#### Directive:
In the entries below, which lines run from the one containing "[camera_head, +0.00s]" to the one containing "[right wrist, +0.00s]"? Copy exactly those lines, ends included, and no others.

#### Entries supplied:
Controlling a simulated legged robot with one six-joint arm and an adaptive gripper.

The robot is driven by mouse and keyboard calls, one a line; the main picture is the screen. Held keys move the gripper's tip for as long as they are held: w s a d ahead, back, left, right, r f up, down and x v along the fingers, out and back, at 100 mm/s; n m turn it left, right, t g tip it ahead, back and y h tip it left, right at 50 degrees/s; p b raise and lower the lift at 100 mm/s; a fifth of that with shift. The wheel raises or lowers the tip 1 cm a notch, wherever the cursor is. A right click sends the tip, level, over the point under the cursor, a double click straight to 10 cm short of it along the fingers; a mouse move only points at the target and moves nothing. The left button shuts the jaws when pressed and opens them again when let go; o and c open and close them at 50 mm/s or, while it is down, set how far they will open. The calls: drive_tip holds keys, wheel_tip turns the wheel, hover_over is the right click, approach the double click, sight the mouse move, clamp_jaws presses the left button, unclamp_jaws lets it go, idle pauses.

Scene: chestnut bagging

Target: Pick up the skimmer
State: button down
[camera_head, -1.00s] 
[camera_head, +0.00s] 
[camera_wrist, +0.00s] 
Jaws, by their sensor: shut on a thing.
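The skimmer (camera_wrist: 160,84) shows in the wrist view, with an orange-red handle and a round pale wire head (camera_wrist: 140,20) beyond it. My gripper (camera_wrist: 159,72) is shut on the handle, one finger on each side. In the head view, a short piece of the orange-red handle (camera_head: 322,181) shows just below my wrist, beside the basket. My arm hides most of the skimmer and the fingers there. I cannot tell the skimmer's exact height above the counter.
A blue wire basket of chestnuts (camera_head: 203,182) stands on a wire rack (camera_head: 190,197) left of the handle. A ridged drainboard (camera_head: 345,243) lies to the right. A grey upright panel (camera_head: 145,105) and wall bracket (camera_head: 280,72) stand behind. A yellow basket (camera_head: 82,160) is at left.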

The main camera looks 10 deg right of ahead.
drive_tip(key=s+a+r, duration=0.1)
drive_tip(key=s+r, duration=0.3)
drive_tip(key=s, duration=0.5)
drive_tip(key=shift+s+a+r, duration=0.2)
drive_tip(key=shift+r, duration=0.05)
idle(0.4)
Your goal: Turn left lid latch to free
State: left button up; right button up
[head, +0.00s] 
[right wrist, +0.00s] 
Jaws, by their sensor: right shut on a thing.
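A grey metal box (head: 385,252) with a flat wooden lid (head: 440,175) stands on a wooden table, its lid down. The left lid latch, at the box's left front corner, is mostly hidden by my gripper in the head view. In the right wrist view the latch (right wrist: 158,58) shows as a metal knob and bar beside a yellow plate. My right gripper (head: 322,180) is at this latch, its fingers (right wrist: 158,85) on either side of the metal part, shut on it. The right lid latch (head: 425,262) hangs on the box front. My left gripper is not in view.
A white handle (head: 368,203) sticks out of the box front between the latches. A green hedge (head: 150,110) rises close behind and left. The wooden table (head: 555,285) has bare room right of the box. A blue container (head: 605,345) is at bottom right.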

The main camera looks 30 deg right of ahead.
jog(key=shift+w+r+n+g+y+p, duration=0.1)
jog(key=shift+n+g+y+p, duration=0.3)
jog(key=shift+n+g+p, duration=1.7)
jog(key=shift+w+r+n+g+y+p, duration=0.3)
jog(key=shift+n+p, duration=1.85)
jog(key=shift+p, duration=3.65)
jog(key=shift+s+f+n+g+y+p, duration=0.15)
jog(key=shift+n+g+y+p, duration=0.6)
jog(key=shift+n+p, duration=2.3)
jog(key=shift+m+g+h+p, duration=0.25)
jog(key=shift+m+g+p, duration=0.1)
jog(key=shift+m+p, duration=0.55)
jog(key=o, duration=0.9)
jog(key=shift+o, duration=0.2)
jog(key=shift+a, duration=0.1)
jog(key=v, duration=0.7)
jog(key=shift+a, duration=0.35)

#### Worked solution:
[camera_head, +0.00s] 
[camera_wrist, +0.00s] 
Jaws, by their sensor: shut on a thing.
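The skimmer (camera_wrist: 160,84) shows in the wrist view, with an orange-red handle and a round pale wire head (camera_wrist: 140,20) beyond it. My gripper (camera_wrist: 159,72) is shut on the handle, one finger on each side. In the head view, a short piece of the orange-red handle (camera_head: 322,181) shows just below my wrist, beside the basket. My arm hides most of the skimmer and the fingers there. I cannot tell the skimmer's exact height above the counter.
A blue wire basket of chestnuts (camera_head: 203,182) stands on a wire rack (camera_head: 190,197) left of the handle. A ridged drainboard (camera_head: 345,243) lies to the right. A grey upright panel (camera_head: 145,105) and wall bracket (camera_head: 280,72) stand behind. A yellow basket (camera_head: 82,160) is at left.

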The main camera looks 10 deg right of ahead.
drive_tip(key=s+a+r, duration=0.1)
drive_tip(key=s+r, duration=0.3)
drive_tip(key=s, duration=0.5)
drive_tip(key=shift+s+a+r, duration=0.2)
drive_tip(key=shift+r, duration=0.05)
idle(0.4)
Your goal: Turn left lid latch to free
State: left button up; right button up
[head, +0.00s] 
[right wrist, +0.00s] 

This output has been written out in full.